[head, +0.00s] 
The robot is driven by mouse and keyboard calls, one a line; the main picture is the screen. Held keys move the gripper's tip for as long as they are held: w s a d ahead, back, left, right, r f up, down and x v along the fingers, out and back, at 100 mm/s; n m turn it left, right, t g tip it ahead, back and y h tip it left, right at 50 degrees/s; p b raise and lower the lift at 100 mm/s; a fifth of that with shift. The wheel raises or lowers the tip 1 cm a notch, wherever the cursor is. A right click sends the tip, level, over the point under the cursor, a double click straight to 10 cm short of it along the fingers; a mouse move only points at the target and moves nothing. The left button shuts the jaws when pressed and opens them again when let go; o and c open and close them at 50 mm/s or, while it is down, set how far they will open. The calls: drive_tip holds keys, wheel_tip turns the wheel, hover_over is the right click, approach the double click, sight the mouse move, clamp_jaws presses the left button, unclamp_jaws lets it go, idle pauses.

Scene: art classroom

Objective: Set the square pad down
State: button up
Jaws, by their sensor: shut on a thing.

——————————

Aim of the exercise — Quote the whole listing above, leaving nothing out.

Response —
[head, +0.00s] 
The robot is driven by mouse and keyboard calls, one a line; the main picture is the screen. Held keys move the gripper's tip for as long as they are held: w s a d ahead, back, left, right, r f up, down and x v along the fingers, out and back, at 100 mm/s; n m turn it left, right, t g tip it ahead, back and y h tip it left, right at 50 degrees/s; p b raise and lower the lift at 100 mm/s; a fifth of that with shift. The wheel raises or lowers the tip 1 cm a notch, wherever the cursor is. A right click sends the tip, level, over the point under the cursor, a double click straight to 10 cm short of it along the fingers; a mouse move only points at the target and moves nothing. The left button shuts the jaws when pressed and opens them again when let go; o and c open and close them at 50 mm/s or, while it is down, set how far they will open. The calls: drive_tip holds keys, wheel_tip turns the wheel, hover_over is the right click, approach the double click, sight the mouse move, clamp_jaws presses the left button, unclamp_jaws lets it go, idle pauses.

Scene: art classroom

Objective: Set the square pad down
State: button up
Jaws, by their sensor: shut on a thing.

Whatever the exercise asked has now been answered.